28122013



It’s that time of the year again, where I get very sentimental about last year. But I think it is an good thing to think back for a second. Even if it is only to move on a little bit better. (if you don't feel like reading, skip to the last paragraph, that's about blogging)

Last year was a very weird year. I learned a lot about myself but also about life.I got to know a side of myself that I never saw before. A very insecure and emotional side. 
And even though it was very hard to accept that I failed at something, it eventually made me feel like a better and stronger person. I’ve changed a lot last year and I feel like I’ve finally started growing towards adulthood. Still have a long way to go though. Although I still think the only person you really can rely on is yourself. I also learned that you sometimes have to accept help from others. And that brings me to the part where I am going to thank everyone who has been there for me the past year.
Unfortunately I can’t take everyone with me to 2014, but I know every goodbye means an new hello. I just hope that it will be the most beautiful hello you’ve every had.
I feel like I can call myself blessed with the people I’ve around me now.
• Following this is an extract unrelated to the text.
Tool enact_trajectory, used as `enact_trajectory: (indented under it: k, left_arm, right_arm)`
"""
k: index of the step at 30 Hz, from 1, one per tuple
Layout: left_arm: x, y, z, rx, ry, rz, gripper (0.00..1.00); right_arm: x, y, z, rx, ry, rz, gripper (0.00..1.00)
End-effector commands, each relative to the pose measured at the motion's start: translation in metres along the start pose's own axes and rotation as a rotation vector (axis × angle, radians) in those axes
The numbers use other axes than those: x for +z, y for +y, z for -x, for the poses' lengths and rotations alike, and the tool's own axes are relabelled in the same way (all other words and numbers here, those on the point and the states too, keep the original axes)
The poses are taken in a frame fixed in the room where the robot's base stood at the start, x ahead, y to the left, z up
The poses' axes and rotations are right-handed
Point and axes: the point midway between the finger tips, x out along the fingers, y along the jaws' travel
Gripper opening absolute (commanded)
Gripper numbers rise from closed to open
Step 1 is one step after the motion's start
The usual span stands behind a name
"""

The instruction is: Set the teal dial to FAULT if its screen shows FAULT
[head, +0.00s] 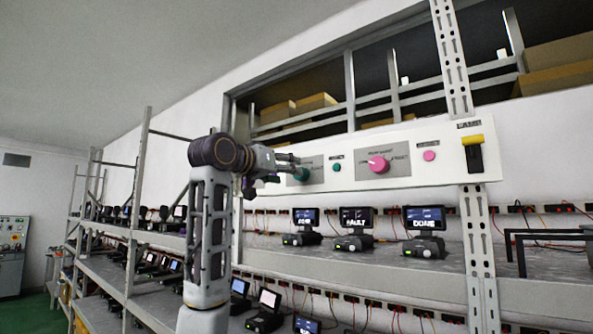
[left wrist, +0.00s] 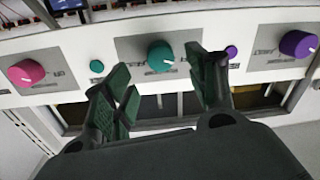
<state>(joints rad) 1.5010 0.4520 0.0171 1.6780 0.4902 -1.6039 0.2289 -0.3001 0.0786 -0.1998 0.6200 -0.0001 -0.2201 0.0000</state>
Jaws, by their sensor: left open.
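The teal dial (left wrist: 160,55) is on a pale control panel, with a light pointer mark. In the head view the teal dial (head: 301,174) is partly behind my left gripper (head: 288,168). In the left wrist view my left gripper (left wrist: 166,82) is open, its dark green fingers on either side of the dial's near side; I cannot tell if they touch it. Below the panel, a left screen (head: 306,217) has small, unclear text. The middle screen (head: 356,217) seems to read FAULT, the right screen (head: 424,217) DONE. My right gripper is not seen.
A pink dial (head: 378,165), a small teal button (head: 336,167) and a pink button (head: 429,156) share the panel. A purple dial (left wrist: 298,44) shows in the wrist view. A yellow-topped switch (head: 472,141) and a rack post (head: 479,240) stand at right.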

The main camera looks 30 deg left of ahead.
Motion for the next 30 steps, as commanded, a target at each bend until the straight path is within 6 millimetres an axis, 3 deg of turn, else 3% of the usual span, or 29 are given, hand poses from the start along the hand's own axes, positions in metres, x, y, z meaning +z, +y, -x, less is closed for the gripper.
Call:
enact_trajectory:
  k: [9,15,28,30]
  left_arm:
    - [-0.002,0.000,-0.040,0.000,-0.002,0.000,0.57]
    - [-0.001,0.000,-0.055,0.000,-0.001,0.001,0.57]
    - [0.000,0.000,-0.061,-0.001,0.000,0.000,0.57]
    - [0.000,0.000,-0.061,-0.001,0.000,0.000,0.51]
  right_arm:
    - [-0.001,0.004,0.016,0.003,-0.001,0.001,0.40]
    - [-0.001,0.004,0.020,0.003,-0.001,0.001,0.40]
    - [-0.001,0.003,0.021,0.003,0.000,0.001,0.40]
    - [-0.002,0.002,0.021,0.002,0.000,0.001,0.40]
So dear new and especially old friends thank you form the bottom of my heart and hopefully we’ll have a wonderful 2014 together. In 2013 I learned what I feels like to love someone the moon and back. And how it’s to be loved like that. I also learned love is hard work and is not always easy but always worth it. I love you my dear! Forever.
I am great full for all the wonderful moments! From the that time I went back to the zoo I wandered through when I was five years old, to the first time I dyed my hair for the first time, or the amazing festivals and concert I went to. Saying goodbye to my first room in the city of my (old) dreams in Arnhem. Never thought I would be so emotional about leaving a place after moving five times. 

Next year won’t be my big year, I have had enough of that for a while. Next year will be just fine with all kind of wonderful small moments and some big ones. I want to see as many things as possible, just like every year. Keep in touch with my dear friends but also make loads and loads of new ones. Maybe start an new adventure in an other country. O right I said it wouldn’t be an big year. Well we’ll see, I just hope I can keep on growing as a person. And find happiness in all moments, happy ones but also the sad ones. 

As for blogging, I came up with the idea to post more personal stuff. I've not been blogging much lately, and I though maybe I should post something personal every month.(not always this dramatic, don't worry) Kind of like a diary, because that's what blogging has been for right? The inspirational posts are also here to stay so don't worry. Oh and school kind of made me also use it for events we're going to so also expect that. Have a very marry, happy new year!!!!!